But Moby Dick is more than just about whales and the whaling industry. In Alternatively titled The Whale, it is also the story of one man and his quest to capture a mythical leviathan that has haunted him ever since their first encountered it. At its core, Captain Ahab’s obsession for vengeance against Moby Dick pervades the narrative, becoming one of its centrifugal points. As Pequod set sail, Captain Ahab quite eloquently enunciated the main mission of Pequod – to seek revenge on the sea monster that caused one of his legs to be amputated. To remind him of his lifelong endeavor, he replaced his leg with a prosthesis fashioned from a whale’s jaw.
Apart from Captain Ahab’s prosthetic legs, the rich tapestry of the novel is hemmed with several allegories and allusions to subjects that were critical at the time of the novel’s publication. There were undertones of colonialism and racism, represented through Queequeg and the diverse crew of the Pequod. Because of his bulky tattooed built and background, Ishmael once perceived Queequeg, including his tribe, as a cannibal. Overtones of homosexual tension reverberate at surface level whilst slavery was a recurring theme.

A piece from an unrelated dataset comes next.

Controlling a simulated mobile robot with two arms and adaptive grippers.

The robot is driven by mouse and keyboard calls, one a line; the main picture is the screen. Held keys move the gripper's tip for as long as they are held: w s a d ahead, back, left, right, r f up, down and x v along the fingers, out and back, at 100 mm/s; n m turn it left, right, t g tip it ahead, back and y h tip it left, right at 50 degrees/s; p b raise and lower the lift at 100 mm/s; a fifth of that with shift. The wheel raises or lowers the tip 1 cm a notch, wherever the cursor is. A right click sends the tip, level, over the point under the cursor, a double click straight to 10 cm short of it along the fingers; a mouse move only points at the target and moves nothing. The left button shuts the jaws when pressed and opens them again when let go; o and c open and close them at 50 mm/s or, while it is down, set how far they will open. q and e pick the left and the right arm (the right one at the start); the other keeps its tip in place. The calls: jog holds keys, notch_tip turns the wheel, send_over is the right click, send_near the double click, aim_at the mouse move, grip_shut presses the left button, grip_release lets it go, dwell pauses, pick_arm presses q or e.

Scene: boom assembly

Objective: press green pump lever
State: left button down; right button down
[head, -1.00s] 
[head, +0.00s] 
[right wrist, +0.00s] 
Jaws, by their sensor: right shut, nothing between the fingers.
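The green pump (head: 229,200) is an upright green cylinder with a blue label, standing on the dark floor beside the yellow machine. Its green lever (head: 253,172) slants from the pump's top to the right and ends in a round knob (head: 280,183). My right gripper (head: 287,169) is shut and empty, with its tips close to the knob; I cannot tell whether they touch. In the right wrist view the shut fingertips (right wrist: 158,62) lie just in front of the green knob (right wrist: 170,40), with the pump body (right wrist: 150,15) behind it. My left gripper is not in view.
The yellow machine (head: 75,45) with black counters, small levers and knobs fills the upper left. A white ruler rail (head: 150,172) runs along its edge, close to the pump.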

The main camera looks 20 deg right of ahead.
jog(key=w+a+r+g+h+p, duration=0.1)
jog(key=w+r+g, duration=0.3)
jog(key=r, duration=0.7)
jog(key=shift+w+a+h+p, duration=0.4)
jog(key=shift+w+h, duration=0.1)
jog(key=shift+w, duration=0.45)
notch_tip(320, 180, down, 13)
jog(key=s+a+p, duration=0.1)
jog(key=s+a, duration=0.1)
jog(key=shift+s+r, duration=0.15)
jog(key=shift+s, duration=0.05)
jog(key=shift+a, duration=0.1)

“All men live enveloped in whale-lines. All are born with halters round their necks; but it is only when caught in the swift, sudden turn of death, that mortals realize the silent, subtle, ever-present perils of life. And if you be a philosopher, though seated in the whale-boat, you would not at heart feel one whit more of terror, than though seated before your evening fire with a poker, and not a harpoon, by your side.” ~ Herman Melville, Moby Dick
In harmony with the different themes is the contrast of two personalities that dominate the narrative. The text was embedded with fine but subtle textures of the character study of the between Captain Ahab and Ishmael. Whilst both were orphaned, they were driven by different motivations – Captain Ahab by anger and Ishmael by in-depth pondering. Captain Ahab’s quest for vengeance drove most of the narrative but Ishmael’ meditations formed a stable cornerstone for the rest of the narrative.
With a grand premise, Melville showcased the best of his repertoire. If there is one particular element that made Moby Dick tower above its contemporaries, it is his ambitious, but mostly visionary writing. Resourceful and innovative, Melville employed a multitude of literary and structural devices make a seemingly simple whaling adventure appear robust. Ishmael’s drove the narrative using different genres to expound on the literary sequences.

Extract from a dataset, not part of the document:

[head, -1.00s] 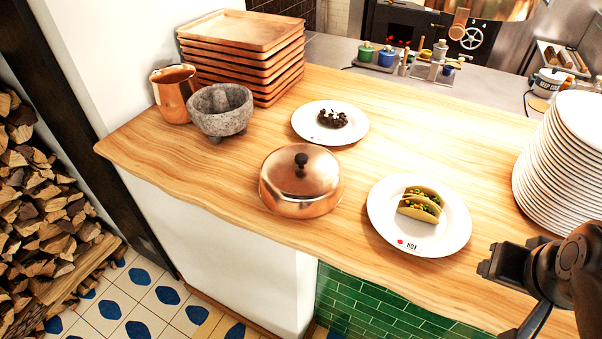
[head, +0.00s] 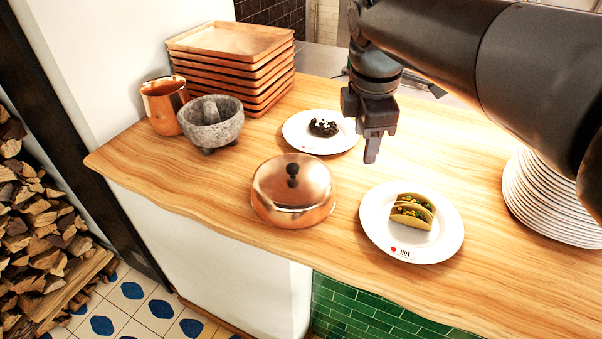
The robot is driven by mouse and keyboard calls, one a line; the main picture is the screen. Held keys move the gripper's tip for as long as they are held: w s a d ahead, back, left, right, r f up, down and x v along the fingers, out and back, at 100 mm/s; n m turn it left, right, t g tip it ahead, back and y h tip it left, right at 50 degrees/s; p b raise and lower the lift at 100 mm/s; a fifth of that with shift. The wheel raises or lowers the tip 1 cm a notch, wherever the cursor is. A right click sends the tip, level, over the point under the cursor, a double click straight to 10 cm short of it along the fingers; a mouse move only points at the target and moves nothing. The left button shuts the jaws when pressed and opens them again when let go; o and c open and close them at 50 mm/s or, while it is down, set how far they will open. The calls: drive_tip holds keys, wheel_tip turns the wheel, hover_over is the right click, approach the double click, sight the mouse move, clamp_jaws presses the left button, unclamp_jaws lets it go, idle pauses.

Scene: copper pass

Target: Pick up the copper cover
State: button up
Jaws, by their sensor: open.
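The copper cover (head: 292,196) is a round shiny dome with a dark knob on top. It rests on the wooden counter (head: 235,238) near its front edge, left of the taco plate. My gripper (head: 371,150) points down to the right of the cover and apart from it, above the counter between the two plates. No object shows in it. The gap between its fingers is hard to see from this angle.
A white plate with tacos (head: 378,240) bears a HOT label. Another white plate (head: 330,144) holds dark food. Stacked white plates (head: 545,205) stand right.

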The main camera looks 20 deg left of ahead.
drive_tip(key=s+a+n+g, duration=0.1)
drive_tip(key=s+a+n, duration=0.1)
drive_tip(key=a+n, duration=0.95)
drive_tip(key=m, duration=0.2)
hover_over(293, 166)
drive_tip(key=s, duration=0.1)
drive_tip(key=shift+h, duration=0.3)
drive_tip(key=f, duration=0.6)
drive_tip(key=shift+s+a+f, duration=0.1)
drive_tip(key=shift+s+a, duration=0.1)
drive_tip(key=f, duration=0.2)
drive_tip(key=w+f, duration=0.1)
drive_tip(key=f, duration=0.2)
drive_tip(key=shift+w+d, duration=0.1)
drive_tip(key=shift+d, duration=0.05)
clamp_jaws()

There is a richness about the text that drives it. The rich religious overtones punctuate the meditative text. Some were in the form of quandaries but rather than being rhetorical, these interjections are open-ended passages that provide discussion points. The language’s archaic quality slows down the narrative. Despite the slow pace, the language was allusive, meaningful, and, at some points, uncharacteristically poetic.
These was all supplemented by the distinct personalities of Captain Ahab and Ishmael. Captain Ahab’s one-dimensional personality shrouds him a mystique that adds intrigue to the overall narrative.The transition of the voice gave the narrative an intriguing complexion. As the story develops, Captain Ahab’s voice became more and more distinct and at tone time, his voice has even fused with Ishmael’s. From its visionary writing to its cultural ruminations, what surfaces is its American qualities. Despite its several layers, its American identity is undeniable.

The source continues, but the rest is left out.